Their long relationship, until her death at 43, was not always easy, but the meeting of their minds seems to have overcome all (and there were many) difficulties that threatened to destroy their love/friendship. She died giving birth to a lover's child, but Voltaire, who also had another relationship at the time (with, uh, his niece) was present. His recovery from her loss was slow.

This biography, although initially difficult to follow, seemed to coalesce as it proceeded. Voltaire's relationships, his writings, his money troubles (until the lottery and good financial decisions made him quite wealthy), his publishing difficulties, his exiles, his fear for his life, his founding of his own "kingdom," his attacks on Cathololic principles and support of Deism, his feuds with other important figures of his time, his egotism, his illness (real and imagined), his various homes and travels, his innovative practices at Ferney, his influence in overturning unjust sentences and support of the victim's families, his final return to Paris... a remarkable life. A fascinating life. An absorbing read.

Biography. 420 pages + (14 pages of Dramatis Personae! A chronological listing of events, notes, bibliography). Copyright 2005.


  1. Jen: Glad to hear it was good. I'm nearing the halfway point in Les Miserables and Hugo mentions Voltaire quite often and not in complimentary ways, either. I need to do a bit of research this weekend and see what's up with that.

  2. Suzi - I've never read Les Miserables in its entirety; there was a copy at my grandmother's house that I started more than once, but it was beyond me at the time.

    Your comment about Hugo's references intrigued me. Pearson by no means omits Voltaire's failings (although, overall the admiration is evident). So I was interested in Hugo's opinion and found this, Victor Hugo's Oration on Voltaire which relates Voltaire's involvement in redressing the executions first of Jean Calas and then of the young chevalier de La Barre. Both of these cases, Pearson reviews in detail.

    Dang, I never expected to become so involved with either Voltaire or the French Englightenment. And by the way, Voltaire eventually engaged in verbal warfare with Rousseau! He was definitely a flawed individual...but, as I mentioned, fascinating!

    I really believe I've discovered a series of topics that bear further research. My interests (and love) has always been in the area of English literature, but now I'm venturing into a truly new area (for me). What fun!

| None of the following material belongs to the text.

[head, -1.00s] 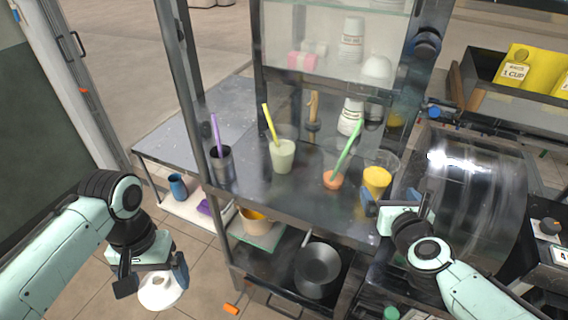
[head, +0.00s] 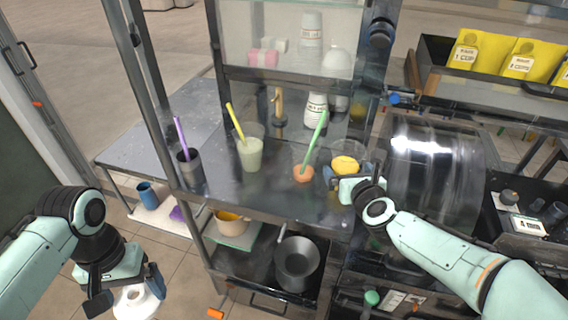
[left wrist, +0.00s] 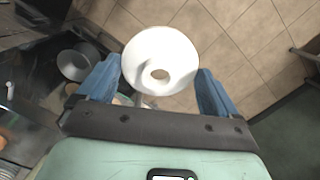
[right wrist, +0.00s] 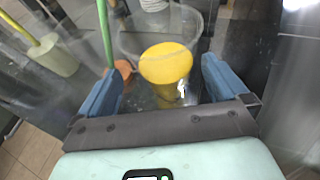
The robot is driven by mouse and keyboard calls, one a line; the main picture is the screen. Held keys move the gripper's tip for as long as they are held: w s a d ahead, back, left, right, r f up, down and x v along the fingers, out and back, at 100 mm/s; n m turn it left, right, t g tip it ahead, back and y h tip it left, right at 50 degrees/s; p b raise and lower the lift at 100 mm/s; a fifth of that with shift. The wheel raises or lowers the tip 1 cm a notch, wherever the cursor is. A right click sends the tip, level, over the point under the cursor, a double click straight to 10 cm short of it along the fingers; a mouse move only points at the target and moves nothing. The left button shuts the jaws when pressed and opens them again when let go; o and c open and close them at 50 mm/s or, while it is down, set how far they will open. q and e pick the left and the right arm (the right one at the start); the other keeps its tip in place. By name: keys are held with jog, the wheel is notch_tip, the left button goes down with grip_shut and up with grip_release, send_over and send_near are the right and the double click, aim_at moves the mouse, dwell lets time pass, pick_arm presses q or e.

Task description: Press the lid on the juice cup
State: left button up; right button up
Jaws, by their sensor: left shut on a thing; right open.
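The juice cup (head: 345,163) is clear with yellow juice and stands on the metal counter (head: 225,190). In the right wrist view the cup (right wrist: 165,64) stands upright ahead of and between my fingers, its clear rim above the juice and no lid on it. My right gripper (head: 346,175) is open at the cup; I cannot tell if a finger touches it. My left gripper (head: 127,288) is shut on the white round lid (head: 134,302), low at the left, away from the counter. In the left wrist view the lid (left wrist: 148,52) shows a small hole.
A pale green drink with a yellow straw (head: 250,155), an orange item with a green straw (head: 304,173) and a dark cup with a purple straw (head: 189,170) stand on the counter. A clear curved cover (head: 435,175) rises right of the cup. A metal post (head: 150,110) stands at the counter's left.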

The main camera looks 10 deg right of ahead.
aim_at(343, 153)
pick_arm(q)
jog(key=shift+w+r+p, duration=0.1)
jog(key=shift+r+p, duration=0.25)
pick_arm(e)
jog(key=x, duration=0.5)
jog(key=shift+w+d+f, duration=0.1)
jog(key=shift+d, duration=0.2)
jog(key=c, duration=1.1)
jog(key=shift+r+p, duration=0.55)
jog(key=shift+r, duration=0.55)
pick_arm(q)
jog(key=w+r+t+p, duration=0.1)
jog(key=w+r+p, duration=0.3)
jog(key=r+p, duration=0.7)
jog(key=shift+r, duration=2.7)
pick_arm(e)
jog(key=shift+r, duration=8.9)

  3. Don't you just love books that end up sending you down the roads of research? I did some looking tonight too and found the Oration on Voltaire mentioned. Looks like something I'll be reading more about this weekend.

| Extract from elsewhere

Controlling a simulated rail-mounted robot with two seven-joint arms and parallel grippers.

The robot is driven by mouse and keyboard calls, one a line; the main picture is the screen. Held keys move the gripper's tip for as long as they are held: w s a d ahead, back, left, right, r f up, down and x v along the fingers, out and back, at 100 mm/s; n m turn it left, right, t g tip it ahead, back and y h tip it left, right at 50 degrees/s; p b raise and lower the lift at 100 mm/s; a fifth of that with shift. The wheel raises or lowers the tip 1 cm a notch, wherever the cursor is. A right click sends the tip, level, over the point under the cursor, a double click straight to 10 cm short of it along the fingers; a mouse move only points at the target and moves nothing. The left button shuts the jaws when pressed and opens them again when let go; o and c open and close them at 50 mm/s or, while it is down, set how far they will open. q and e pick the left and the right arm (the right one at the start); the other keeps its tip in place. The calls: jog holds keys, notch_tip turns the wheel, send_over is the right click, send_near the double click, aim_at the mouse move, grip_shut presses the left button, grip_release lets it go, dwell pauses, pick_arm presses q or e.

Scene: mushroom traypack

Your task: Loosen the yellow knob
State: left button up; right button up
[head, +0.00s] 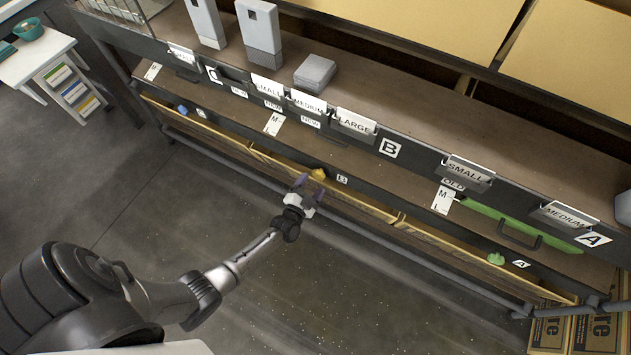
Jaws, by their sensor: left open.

  4. Yes - surprisingly so! In the past, at least as far as
    literature, I've taken off down predictable roads. Chaucer and Shakespeare being two of my very favorites. There is truly no end of information/opinion there. The "French Connection" is, however, entirely new, and I'm determined to follow further. Let me see, beyond Dumas and Flaubert, my knowlege is extremely limited. Names are familiar, but not the actual works.

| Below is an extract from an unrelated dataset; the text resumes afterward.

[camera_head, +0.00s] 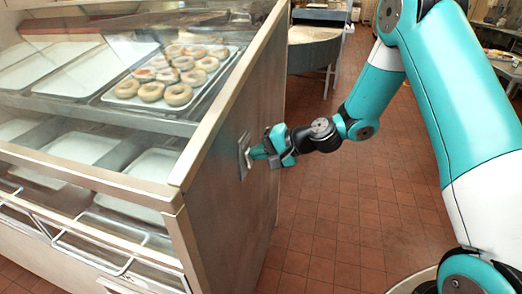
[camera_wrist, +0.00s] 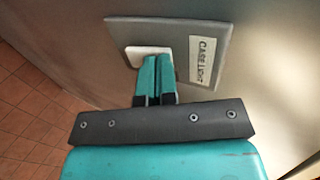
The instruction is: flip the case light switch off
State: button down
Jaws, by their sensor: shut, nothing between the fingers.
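The case light switch is on the right end panel of the display case. Its grey plate (camera_head: 243,157) shows in the head view, with my gripper (camera_head: 251,153) right at it. In the wrist view the plate (camera_wrist: 215,35) carries a label (camera_wrist: 203,60) reading "CASE LIGHT" and a white rocker (camera_wrist: 138,52). My gripper (camera_wrist: 155,68) is shut and empty, its teal fingertips overlapping the right part of the rocker in the picture. The fingers hide that part, and I cannot tell whether they touch it or which way the rocker is tipped.
The display case (camera_head: 225,200) fills the left, with a tray of donuts (camera_head: 178,95) on its upper shelf and empty trays (camera_head: 78,148) below. Open red tile floor (camera_head: 335,215) lies right of the case. A rounded counter (camera_head: 315,48) stands behind.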

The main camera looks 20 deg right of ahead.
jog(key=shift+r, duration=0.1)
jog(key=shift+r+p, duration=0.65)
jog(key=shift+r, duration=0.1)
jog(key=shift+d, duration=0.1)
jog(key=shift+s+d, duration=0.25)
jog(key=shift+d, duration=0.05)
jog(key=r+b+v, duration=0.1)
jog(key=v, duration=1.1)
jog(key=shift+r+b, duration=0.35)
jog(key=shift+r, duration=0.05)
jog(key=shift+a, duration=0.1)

    And, of course, from the musical:
    Master of the house
    Doling out the charm
    Ready with a handshake
    And an open palm
    Tells a saucy tale
    Makes a little stir
    Customers appreciate a bon-viveur
    Glad to do a friend a favor
    Doesn't cost me to be nice
    But nothing gets you nothing
    Everything has got a little price!

    Master of the house
    Keeper of the zoo
    Ready to relieve 'em
    Of a sou or two
    Watering the wine
    Making up the weight
    Pickin' up their knick-knacks
    When they can't see straight
    Everybody loves a landlord
    Everybody's bosom friend
    I do whatever pleases
    Jesus! Won't I bleed 'em in the end!

    Master of the house
    Quick to catch yer eye
    Never wants a passerby
    To pass him by
    Servant to the poor
    Butler to the great
    Comforter, philosopher,
    And lifelong mate!
    Everybody's boon companion
    Everybody's chaperone...


    I used to dream
    That I would meet a prince
    But God Almighty,
    Have you seen what's happened since?
    `Master of the house?'
    Isn't worth me spit!
    `Comforter, philosopher'
    - and lifelong shit!
    Cunning little brain
    Regular Voltaire
    Thinks he's quite a lover
    But there's not much there
    What a cruel trick of nature
    Landed me with such a louse
    God knows how I've lasted
    Living with this bastard in the house!

  5. It sounds very fascinating and you did a tremendous overview in such a brief space for such a big book!

    Love Les Miserables, probably my favorite Broadway musical.

  6. Very interesting! Thanks for the information on Voltaire's life -- this is an excellent summary.

  7. Wonderful writing as usual. I'm starting Candide soon and it will be interesting to keep in mind a few things that you've mentioned as I read it.

  8. Carl - I realized quickly that I couldn't cover all of the things I wanted to mention, but still wrote on, trying to summarize. It was an excellent book with which to begin the New Year.

    Dorothy - After getting past the first few chapters, I could scarcely bare to part with it. He was so very human, so flawed, so full of good intentions, so eager for a fight.

    Heather - I really want to plow through the books I have waiting before getting another...but Candide is whispering, "Order me! You need a copy. NOW!" I'm resisting for the moment. Looking forward to your comments when you read it.

  9. Sounds pretty interesting.

  10. I'm so glad to read this. Voltaire's "Candide" is on my Classics list and it's good to have some background information on the author. I know so little about him.